Vous êtes-vous lancé un défi avec L’écrivain national, qui compte 400 pages?
Avez-vous eu besoin d’écouter de la musique pendant la rédaction de votre roman?
SJ: J’écoute de la musique, si je n’arrive pas à susciter assez fortement une émotion, ou une image. La musique comme une béquille. Mais bon, c’est un peu comme l’alcool, ça peut brouiller les choses, ça peut exalter la réalité du texte, lui donner plus de vie qu’il n’en a vraiment. J’écoute par phases, assez peu. Pour celui là en tous cas.
400 Pages, il fallait de la place, du souffle, pour parler à la fois d’un auteur, d’un fait divers, d’une communauté entière aux prises avec ses enjeux et ses rivalités, parler aussi des décors, et de cette vie sociale de l’auteur, de l’écrivain, telle que je la vois aujourd’hui, retranscrire toutes ces rencontres en librairie, en collège, en bibliothèque, ces ateliers d’écriture…
Un écrivain ce n’est pas seulement un être qui écrit, c’est aussi, quelqu’un qui va vers les autres pour parler soit de ses livres, soit pour les faire parler d’eux; les autres… !
ND: Vous situez votre écrivain national en résidence. En ce qui vous concerne, avez -vous rédigé une partie de ce roman en résidence d’auteurs ou non?
Où était-ce? Comptez-vous en faire d’autres?
Parmi les missions que vous avez effectuées, lesquelles sont les plus gratifiantes?
SJ: Oui, j’en ai fait, des résidences plus ou moins longues, et des dizaines de rencontres en librairie, et beaucoup d’ateliers d’écriture aussi, un peu partout. Quelques rares fois à l’étranger.
ND: La nationalité hongroise de Dora vous a certainement été inspirée par vos séjours en Hongrie, je suppose. Parlez-vous quelques rudiments de cette « langue totalement incompréhensible, pas devinable »?
SJ: La nationalité de Dora est essentielle. Elle est un mélange de réelles personnes, rencontrées en Hongrie, et cet exotisme total de la langue, et d’une certaine façon, de leur regard sur le monde. C’est un pays fascinant, ou le passé insiste un peu, ou des peurs et des rêves cohabitent parfois douloureusement, toujours au bord d’un désenchantement.

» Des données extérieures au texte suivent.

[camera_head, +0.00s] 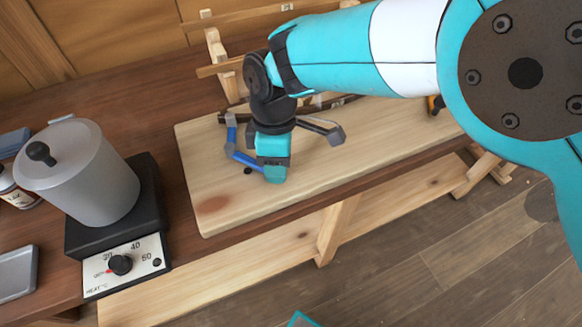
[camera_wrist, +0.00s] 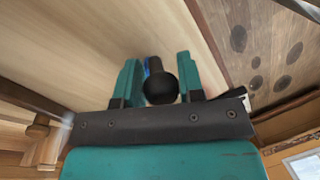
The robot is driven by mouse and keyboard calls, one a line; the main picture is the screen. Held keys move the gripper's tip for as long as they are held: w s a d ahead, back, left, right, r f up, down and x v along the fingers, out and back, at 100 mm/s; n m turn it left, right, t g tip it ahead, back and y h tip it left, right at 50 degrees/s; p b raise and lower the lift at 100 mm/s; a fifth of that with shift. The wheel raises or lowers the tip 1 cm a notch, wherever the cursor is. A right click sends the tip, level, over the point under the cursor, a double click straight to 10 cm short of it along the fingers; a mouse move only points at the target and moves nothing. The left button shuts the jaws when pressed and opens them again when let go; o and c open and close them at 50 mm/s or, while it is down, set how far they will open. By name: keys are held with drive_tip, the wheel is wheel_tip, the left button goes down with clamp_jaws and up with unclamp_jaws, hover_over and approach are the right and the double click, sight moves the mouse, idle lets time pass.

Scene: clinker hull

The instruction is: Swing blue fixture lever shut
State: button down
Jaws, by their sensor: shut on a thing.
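The blue fixture lever (camera_head: 242,158) stands on the pale wooden board, bent, with its lower end running to my gripper. My gripper (camera_head: 273,172) is over the board, its teal fingers at that end of the lever. In the wrist view a round black knob (camera_wrist: 161,88) sits between the two teal fingers of my gripper (camera_wrist: 160,80), with a bit of the blue lever (camera_wrist: 147,68) behind it. My gripper is shut on the lever at its knob. My wrist hides part of the fixture.
The pale board (camera_head: 220,175) lies on a brown bench (camera_head: 150,115). A grey lidded pot (camera_head: 85,180) stands on a black hot plate (camera_head: 146,200) at left. A grey metal arm (camera_head: 325,130) is right of my wrist. Wooden frame pieces (camera_head: 215,52) stand behind.

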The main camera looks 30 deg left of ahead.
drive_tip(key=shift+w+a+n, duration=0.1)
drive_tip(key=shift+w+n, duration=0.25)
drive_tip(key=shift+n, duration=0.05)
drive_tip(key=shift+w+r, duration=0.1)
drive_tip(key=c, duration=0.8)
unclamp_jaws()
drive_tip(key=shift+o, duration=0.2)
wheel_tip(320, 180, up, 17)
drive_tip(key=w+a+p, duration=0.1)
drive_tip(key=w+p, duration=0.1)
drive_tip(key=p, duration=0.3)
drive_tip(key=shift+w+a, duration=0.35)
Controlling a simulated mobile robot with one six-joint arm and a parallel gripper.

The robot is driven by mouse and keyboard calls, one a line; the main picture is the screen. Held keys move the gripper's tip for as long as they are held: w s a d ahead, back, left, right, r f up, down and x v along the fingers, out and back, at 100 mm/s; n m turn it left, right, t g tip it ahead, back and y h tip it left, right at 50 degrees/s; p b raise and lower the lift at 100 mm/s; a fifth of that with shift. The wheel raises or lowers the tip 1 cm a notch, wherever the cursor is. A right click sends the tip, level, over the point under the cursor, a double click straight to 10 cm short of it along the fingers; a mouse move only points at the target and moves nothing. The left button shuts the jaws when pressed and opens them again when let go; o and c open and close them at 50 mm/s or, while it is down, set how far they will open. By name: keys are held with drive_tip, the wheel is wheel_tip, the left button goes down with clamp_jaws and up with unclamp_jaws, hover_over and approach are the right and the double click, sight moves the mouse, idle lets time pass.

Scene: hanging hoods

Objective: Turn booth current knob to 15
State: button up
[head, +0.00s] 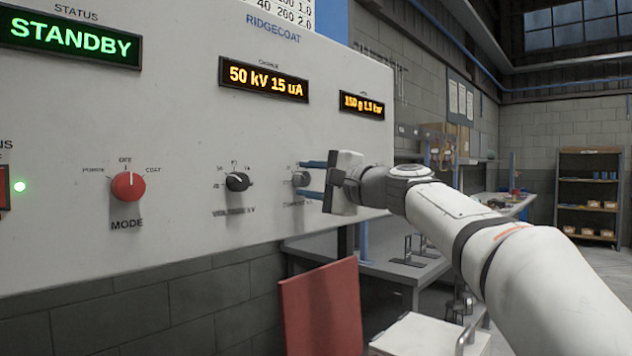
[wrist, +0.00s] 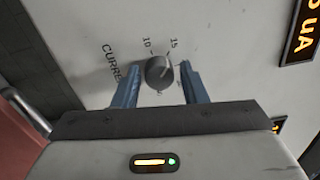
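The current knob (head: 301,179) is a small grey round knob at the right of the panel, partly hidden by my gripper (head: 304,178) in the head view. In the wrist view the knob (wrist: 159,72) shows clearly, with a pale line pointing up and right towards the 15 mark (wrist: 174,43). The 10 mark (wrist: 147,44) is to its left. My gripper (wrist: 160,70) is open; its two blue fingers stand on either side of the knob with a small visible gap on each side. The amber display (head: 264,79) reads 50 kV 15 uA.
The voltage knob (head: 238,182) is left of the current knob, and the red mode knob (head: 128,186) is further left. The green status display (head: 69,38) reads STANDBY. Below the panel are a red board (head: 321,308) and a grey bench (head: 385,265).

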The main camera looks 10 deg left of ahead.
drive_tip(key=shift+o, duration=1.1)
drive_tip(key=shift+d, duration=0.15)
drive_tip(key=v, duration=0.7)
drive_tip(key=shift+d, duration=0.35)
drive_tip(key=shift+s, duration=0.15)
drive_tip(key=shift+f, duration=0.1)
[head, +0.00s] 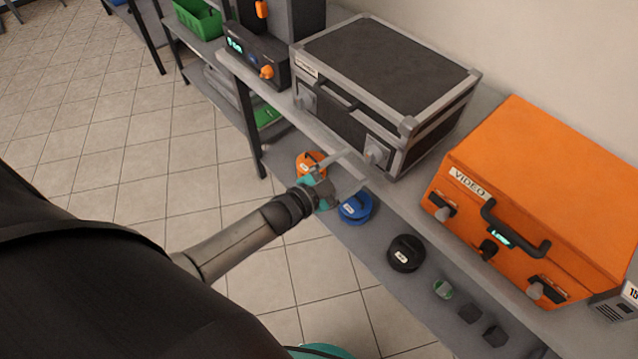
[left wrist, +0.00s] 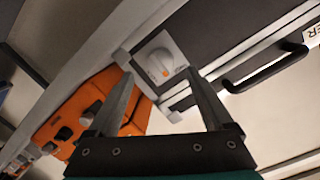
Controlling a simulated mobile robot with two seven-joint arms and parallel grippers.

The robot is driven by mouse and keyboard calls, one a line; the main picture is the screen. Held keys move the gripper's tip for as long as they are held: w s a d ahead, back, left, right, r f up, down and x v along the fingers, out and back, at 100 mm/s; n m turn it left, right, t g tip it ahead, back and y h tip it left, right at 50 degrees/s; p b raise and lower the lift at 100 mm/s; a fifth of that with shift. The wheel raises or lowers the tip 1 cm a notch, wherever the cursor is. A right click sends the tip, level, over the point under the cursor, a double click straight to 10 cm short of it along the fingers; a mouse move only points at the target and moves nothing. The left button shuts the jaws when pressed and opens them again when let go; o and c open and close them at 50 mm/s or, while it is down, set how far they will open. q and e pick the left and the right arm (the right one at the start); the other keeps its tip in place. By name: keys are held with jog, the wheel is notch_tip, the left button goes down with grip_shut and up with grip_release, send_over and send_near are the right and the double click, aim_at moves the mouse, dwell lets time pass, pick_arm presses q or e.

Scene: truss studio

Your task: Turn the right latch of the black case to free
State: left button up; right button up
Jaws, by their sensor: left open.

ND: Votre « écrivain national » confie ne « jamais écrire dans les cafés ». Pouvez-vous écrire n’importe où?
SJ: Non !
ND: William Burroughs disait d’un écrivain, « c’est quelqu’un qui y est allé, sur le terrain ».
Avez-vous parcouru cette forêt de Marzy pour camper le décor de façon si réaliste?
Vous brossez la nature comme un peintre. Quel est votre rapport à l’art?
SJ: Oui, j’aime me balader en forêt. Mes grands parents en vivaient. La forêt dont je parle est en gros, celle du Morvan, avec une scierie que je connais, mais dans le sud-ouest, j’ai déplacé quelques maisons aussi pour les intégrer à mon décor.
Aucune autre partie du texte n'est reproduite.